• What is being asked:
Reproduce the material word for word; the images stay out.

START Data shown

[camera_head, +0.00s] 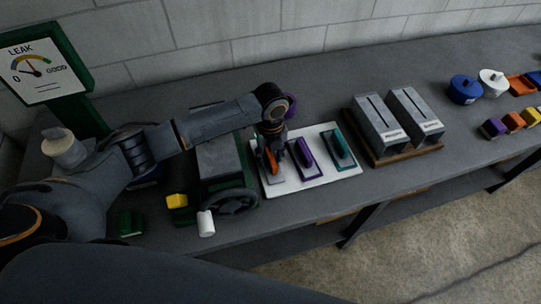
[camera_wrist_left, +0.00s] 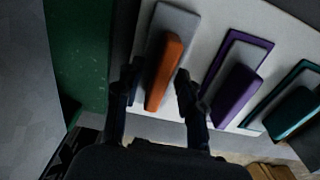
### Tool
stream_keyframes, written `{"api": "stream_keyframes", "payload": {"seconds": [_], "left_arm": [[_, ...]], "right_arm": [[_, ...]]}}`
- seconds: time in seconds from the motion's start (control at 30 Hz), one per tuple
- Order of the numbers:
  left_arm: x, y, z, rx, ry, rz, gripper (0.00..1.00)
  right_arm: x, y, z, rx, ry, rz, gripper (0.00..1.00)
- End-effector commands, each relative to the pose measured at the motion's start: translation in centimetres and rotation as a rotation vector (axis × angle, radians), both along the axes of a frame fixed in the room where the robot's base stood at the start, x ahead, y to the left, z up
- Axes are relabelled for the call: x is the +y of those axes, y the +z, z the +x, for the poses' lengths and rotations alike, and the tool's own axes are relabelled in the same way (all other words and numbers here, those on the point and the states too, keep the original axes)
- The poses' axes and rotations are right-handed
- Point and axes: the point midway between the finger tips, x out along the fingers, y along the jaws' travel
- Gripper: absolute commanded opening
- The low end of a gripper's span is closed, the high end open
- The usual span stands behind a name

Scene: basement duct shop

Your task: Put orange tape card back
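The orange tape card, a narrow orange block (camera_head: 270,160), lies at the left end of a white board (camera_head: 318,182). It also shows in the wrist view (camera_wrist_left: 165,72), on a light grey plate. My left gripper (camera_head: 269,150) is over it, pointing down. In the left wrist view, its two dark fingers (camera_wrist_left: 157,82) are spread, one on each side of the orange block, with a gap on the left side. Whether the right finger touches it I cannot tell. A purple card (camera_head: 304,153) and a teal card (camera_head: 341,146) lie to the right on the board. My right gripper is out of view.
A green machine with a handwheel (camera_head: 232,202) stands left of the board. Two grey slotted boxes (camera_head: 413,112) sit on a wooden base to the right. A yellow block (camera_head: 177,201) and white cylinder (camera_head: 206,224) are near the front edge. Blue and white pots stand far right.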

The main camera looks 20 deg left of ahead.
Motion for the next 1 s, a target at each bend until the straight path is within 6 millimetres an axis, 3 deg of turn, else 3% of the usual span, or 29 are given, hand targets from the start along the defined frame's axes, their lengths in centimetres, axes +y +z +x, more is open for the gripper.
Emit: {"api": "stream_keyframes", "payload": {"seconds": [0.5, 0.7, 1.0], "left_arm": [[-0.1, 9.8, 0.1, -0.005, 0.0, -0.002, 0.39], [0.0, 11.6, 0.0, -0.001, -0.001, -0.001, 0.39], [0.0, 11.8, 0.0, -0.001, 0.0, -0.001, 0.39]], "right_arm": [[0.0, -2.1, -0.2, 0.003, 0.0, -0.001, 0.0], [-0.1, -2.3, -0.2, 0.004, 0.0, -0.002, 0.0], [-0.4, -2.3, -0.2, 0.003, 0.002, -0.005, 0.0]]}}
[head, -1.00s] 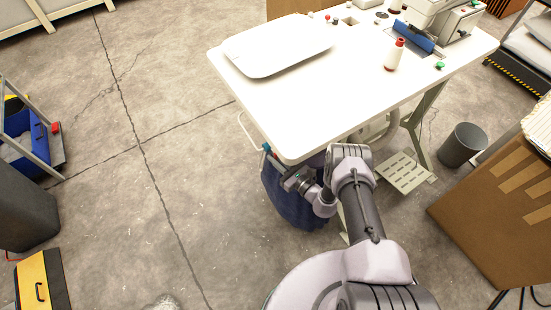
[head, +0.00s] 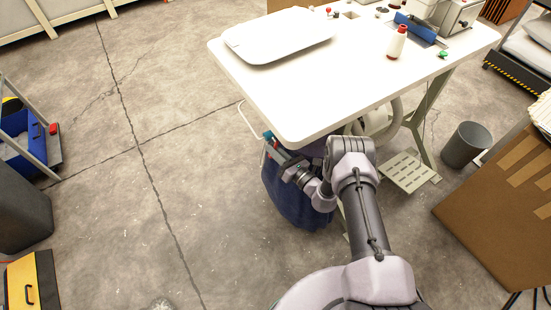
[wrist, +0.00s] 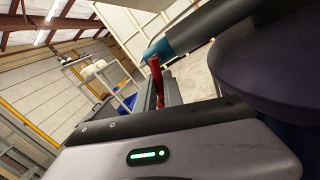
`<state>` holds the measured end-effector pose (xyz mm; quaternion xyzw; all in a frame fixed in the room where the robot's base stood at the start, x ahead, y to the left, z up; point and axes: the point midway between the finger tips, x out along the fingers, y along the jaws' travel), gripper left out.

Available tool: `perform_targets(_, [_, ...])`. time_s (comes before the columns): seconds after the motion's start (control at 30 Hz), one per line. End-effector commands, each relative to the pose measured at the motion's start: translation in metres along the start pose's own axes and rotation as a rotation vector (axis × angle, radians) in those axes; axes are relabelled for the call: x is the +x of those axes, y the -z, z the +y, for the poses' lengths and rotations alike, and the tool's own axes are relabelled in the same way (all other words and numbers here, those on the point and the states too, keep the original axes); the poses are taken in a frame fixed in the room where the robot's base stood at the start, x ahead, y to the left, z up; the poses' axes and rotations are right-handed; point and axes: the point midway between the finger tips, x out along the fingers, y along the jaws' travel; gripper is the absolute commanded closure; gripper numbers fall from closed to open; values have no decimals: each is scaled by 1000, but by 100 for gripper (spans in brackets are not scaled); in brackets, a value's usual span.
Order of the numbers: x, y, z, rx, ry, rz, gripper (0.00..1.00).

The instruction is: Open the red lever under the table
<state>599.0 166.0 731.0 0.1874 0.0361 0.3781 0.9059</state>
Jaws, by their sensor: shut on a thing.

END Data shown

• The reply:
[camera_head, +0.00s] 
[camera_wrist_left, +0.00s] 
### Tool
stream_keyframes, written `{"api": "stream_keyframes", "payload": {"seconds": [_], "left_arm": [[_, ...]], "right_arm": [[_, ...]]}}`
- seconds: time in seconds from the motion's start (control at 30 Hz), one per tuple
- Order of the numbers:
  left_arm: x, y, z, rx, ry, rz, gripper (0.00..1.00)
  right_arm: x, y, z, rx, ry, rz, gripper (0.00..1.00)
- End-effector commands, each relative to the pose measured at the motion's start: translation in centimetres and rotation as a rotation vector (axis × angle, radians), both along the axes of a frame fixed in the room where the robot's base stood at the start, x ahead, y to the left, z up
- Axes are relabelled for the call: x is the +y of those axes, y the +z, z the +x, for the poses' lengths and rotations alike, and the tool's own axes are relabelled in the same way (all other words and numbers here, those on the point and the states too, keep the original axes)
- The poses' axes and rotations are right-handed
- Point and axes: the point midway between the finger tips, x out along the fingers, y along the jaws' travel
- Gripper: absolute commanded opening
- The low end of a gripper's span is closed, the high end open
- The usual span stands behind a name

Scene: basement duct shop

Your task: Put orange tape card back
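The orange tape card, a narrow orange block (camera_head: 270,160), lies at the left end of a white board (camera_head: 318,182). It also shows in the wrist view (camera_wrist_left: 165,72), on a light grey plate. My left gripper (camera_head: 269,150) is over it, pointing down. In the left wrist view, its two dark fingers (camera_wrist_left: 157,82) are spread, one on each side of the orange block, with a gap on the left side. Whether the right finger touches it I cannot tell. A purple card (camera_head: 304,153) and a teal card (camera_head: 341,146) lie to the right on the board. My right gripper is out of view.
A green machine with a handwheel (camera_head: 232,202) stands left of the board. Two grey slotted boxes (camera_head: 413,112) sit on a wooden base to the right. A yellow block (camera_head: 177,201) and white cylinder (camera_head: 206,224) are near the front edge. Blue and white pots stand far right.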

The main camera looks 20 deg left of ahead.
Motion for the next 1 s, a target at each bend until the straight path is within 6 millimetres an axis, 3 deg of turn, else 3% of the usual span, or 29 are given, hand targets from the start along the defined frame's axes, their lengths in centimetres, axes +y +z +x, more is open for the gripper.
Emit: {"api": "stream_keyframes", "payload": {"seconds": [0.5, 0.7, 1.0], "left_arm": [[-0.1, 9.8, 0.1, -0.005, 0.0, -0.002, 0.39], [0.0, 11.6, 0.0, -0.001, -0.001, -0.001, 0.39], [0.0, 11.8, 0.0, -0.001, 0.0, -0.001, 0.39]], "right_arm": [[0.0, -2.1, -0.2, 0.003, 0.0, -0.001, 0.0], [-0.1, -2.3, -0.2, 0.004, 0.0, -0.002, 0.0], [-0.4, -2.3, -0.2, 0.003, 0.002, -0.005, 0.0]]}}
[head, -1.00s] 
[head, +0.00s] 
[wrist, +0.00s] 
`<state>` holds the measured end-effector pose (xyz mm; quaternion xyzw; all in a frame fixed in the room where the robot's base stood at the start, x ahead, y to the left, z up; point and axes: the point midway between the finger tips, x out along the fingers, y along the jaws' travel), gripper left out.

Available tool: `perform_targets(_, [_, ...])`. time_s (comes before the columns): seconds after the motion's start (control at 30 Hz), one per line. End-effector commands, each relative to the pose measured at the motion's start: translation in metres along the start pose's own axes and rotation as a rotation vector (axis × angle, radians) in those axes; axes are relabelled for the call: x is the +x of those axes, y the -z, z the +y, for the poses' lengths and rotations alike, and the tool's own axes are relabelled in the same way (all other words and numbers here, those on the point and the states too, keep the original axes); the poses are taken in a frame fixed in the room where the robot's base stood at the start, x ahead, y to the left, z up; the poses' axes and rotations are right-handed; point and axes: the point midway between the finger tips, x out along the fingers, y along the jaws' travel; gripper is the absolute commanded closure; gripper numbers fall from closed to open; values have no decimals: each is scaled by 1000, but by 100 for gripper (spans in brackets are not scaled); in brackets, a value's usual span.
Order of the numbers: x, y, z, rx, ry, rz, gripper (0.00..1.00).

The instruction is: Open the red lever under the table
<state>599.0 166.0 731.0 0.1874 0.0361 0.3781 0.9059</state>
Jaws, by their sensor: shut on a thing.

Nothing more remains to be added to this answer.